Core Lithium’s earnings should be reported early next month. Here’s the key information to know in advance.

lithium Source: Bloomberg

Core Lithium earnings date?

Core Lithium (ASX CXO) has not yet given an exact date for its half-year report. However, last year’s results were released on Thursday 10 March, so Thursday 9 March is likely the best estimate.

Core Lithium earnings preview — what do analysts expect?

Broker opinions are changing constantly on Core Lithium, with CommSec data showing two tipping it as a strong buy and four as a strong sell. Of course, this disparity of opinion is because CXO shares are inextricably linked to the uncertainty of lithium prices.

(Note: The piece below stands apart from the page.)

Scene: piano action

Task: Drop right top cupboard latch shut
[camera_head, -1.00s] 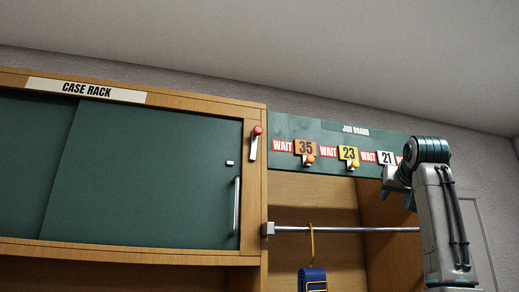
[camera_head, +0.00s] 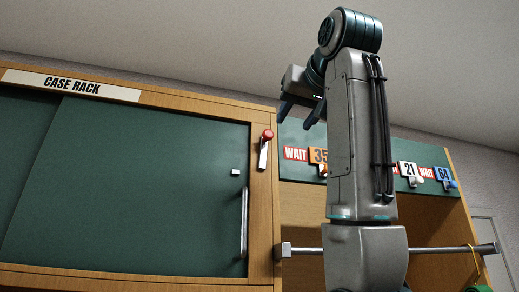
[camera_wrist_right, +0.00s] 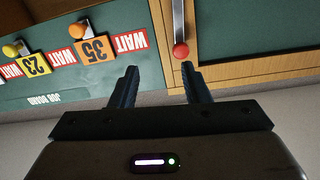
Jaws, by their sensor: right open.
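The latch (camera_head: 264,152) is a metal lever with a red knob (camera_head: 268,134) at its top. It stands nearly upright on the wooden frame post right of the green cupboard door (camera_head: 140,180). My right gripper (camera_head: 298,113) is open and empty, just right of and above the knob in the head view. In the right wrist view, which is inverted, the red knob (camera_wrist_right: 181,50) shows just beyond the tip of the right-hand finger. The fingers (camera_wrist_right: 160,68) are apart with nothing between them; I cannot tell whether one touches the knob. My left gripper is out of view.
The door has a vertical metal handle (camera_head: 244,222) and a small white piece (camera_head: 235,171). The job board (camera_head: 292,132) with numbered tags on hooks is right of the post, partly behind my arm. A metal rail (camera_head: 440,249) runs below it.

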Goldman Sachs correctly forecasted the dip from the start of the year to AU$0.95, as opposed to Macquarie which had previously predicted a rise to AU$1.30. It’s worth noting that larger lithium growth stocks, such as Pilbara Minerals, experienced severe volatility in the run up to their sky-high valuations — rapid growth is usually followed by pullbacks in the mining sector.

For context, CXO shares spiked to AU$1.87 on 14 November 2022, and have therefore nearly halved in value in a little over three months. But similar previous falls have been followed by recovery.

Key project

CXO’s key project is the Finniss Lithium Project, located within the Northern Territory close to power stations, gas lines and rail transport, and is only 88km from Darwin Port, Australia’s closest port to Asian lithium processing giant China. The DFS highlights concentrate at a C1 Opex of US$364/t and AU$89m Capex through gravity processing, along with an initial 10-year mine life.

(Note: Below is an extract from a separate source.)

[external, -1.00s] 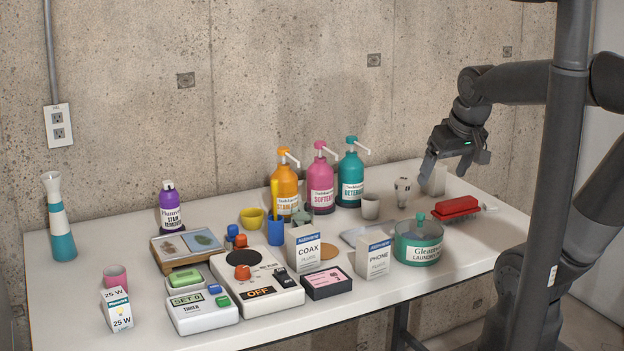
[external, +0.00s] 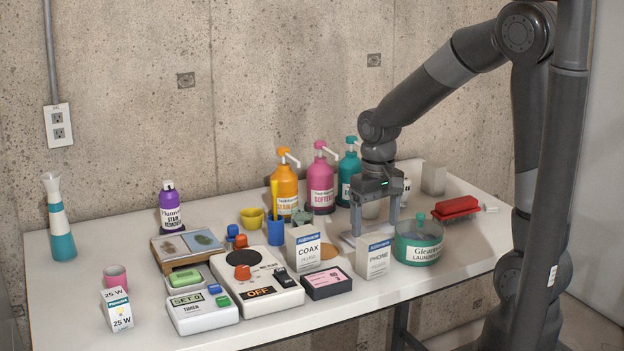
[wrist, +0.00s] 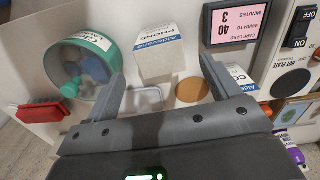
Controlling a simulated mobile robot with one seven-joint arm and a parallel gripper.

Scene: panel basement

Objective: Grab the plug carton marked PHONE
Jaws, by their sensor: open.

And importantly, the project has been awarded Major Project Status by the Australian Federal Government, is exceptionally capital-efficient, and overall has arguably the best lithium logistics chain to Asian markets within Australia.

Recent updates

As well as appointing experienced new CFO Doug Warden in February, Core Lithium recently provided investors with a quarterly activities report covering the three months to 31 December 2022.

Highlights included its first shipment of 15,000dmt of Direct Shipping Ore, with an average grade of 1.4% Li2O, sold for US$951/dmt and delivered to Fangcheng in China. The company has also awarded a five-year operations and maintenance contract to Primero, which is constructing a Dense Media Separation plant which should start producing spodumene concentrate during H1.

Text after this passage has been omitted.